Habitual offenders don’t go more than a decade between arrests. I am not one of those either.

I am not a bomber, a bank robber, or even a drug dealer.

I’m just a mom with an exuberant 6 year old girl who absolutely loves learning.

When I was arrested, I did NOT think about how this would affect my children (Sadly, I think it is pretty safe to say I wasn’t thinking much at all at the time). I did NOT think it would affect my ability to participate at my daughter’s school when she was born 6 years ago.  I did not even think it would affect my ability to participate in her school LAST year, when she began pre-k and this very same county let me participate and help with the class.  It was only this year, when she began kindergarten, it has become an issue.

The laws on what constitutes a felony and the laws governing when someone is forgiven for a felony vary widely from state to state. I would LOVE to expunge, seal, or pardon my record and in many other states that would have already been granted.  I am working on that.
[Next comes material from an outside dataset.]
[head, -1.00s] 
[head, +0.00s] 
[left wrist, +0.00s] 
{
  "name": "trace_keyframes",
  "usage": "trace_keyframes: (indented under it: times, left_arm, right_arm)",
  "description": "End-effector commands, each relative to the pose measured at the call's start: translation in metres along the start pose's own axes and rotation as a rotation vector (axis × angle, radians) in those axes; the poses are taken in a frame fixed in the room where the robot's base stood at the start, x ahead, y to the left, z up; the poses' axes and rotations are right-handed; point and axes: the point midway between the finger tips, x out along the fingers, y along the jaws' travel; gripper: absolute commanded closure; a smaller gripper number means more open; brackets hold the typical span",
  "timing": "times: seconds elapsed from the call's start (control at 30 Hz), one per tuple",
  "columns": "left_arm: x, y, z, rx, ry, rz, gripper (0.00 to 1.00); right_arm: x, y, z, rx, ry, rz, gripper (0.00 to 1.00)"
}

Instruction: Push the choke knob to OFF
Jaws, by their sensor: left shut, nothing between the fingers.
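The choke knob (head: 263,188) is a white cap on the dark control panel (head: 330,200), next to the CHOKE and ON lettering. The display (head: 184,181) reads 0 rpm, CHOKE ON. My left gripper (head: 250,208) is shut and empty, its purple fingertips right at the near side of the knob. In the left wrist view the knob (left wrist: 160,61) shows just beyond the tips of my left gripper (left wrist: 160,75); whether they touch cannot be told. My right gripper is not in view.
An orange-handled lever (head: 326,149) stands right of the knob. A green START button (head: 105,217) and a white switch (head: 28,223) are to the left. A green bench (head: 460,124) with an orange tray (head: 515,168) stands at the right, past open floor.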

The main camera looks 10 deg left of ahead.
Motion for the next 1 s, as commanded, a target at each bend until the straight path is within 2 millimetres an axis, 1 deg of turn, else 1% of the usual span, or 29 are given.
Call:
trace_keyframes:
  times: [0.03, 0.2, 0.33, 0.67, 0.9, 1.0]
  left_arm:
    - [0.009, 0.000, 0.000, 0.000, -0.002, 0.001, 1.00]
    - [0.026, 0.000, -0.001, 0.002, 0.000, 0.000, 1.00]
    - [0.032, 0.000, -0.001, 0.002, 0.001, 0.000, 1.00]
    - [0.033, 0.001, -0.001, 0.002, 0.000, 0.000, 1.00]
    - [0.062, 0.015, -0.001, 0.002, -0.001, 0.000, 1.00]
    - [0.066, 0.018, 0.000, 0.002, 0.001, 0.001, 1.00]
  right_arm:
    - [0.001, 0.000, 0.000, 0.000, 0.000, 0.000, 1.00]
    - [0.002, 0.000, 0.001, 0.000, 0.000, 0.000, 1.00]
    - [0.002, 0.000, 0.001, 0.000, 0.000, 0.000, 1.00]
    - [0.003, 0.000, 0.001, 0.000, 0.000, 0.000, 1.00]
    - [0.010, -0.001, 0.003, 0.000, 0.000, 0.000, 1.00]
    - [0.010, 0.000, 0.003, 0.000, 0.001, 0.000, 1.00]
I am extremely grateful for all of the positive support. It is not easy to stand up and say I was this person when I was younger, but I feel like it is better to be open about it than to try and pretend it never happened.  Some would probably prefer I beat myself up forever, but I can’t work towards a better future if I just sit around and focus on my past.  What kind of example would that set for my kids?
I am extremely happy that this conversation has been started. I think it is important that the effects of laws against non-violent felons, the various difficulties they face trying to function as a productive member of society, and the challenges in having their rights restored are talked about, and not swept under the rug.

I feel this way even more strongly after hearing from so many parents, both locally and across the country, that are struggling with similar estrangement issues. Many with charges far less offensive than my own.  It helps, knowing you’re there, and knowing that I’m not alone.  I am overwhelmed by how much of the feedback continues to be positive, and I am grateful for the continued support.  Thank you.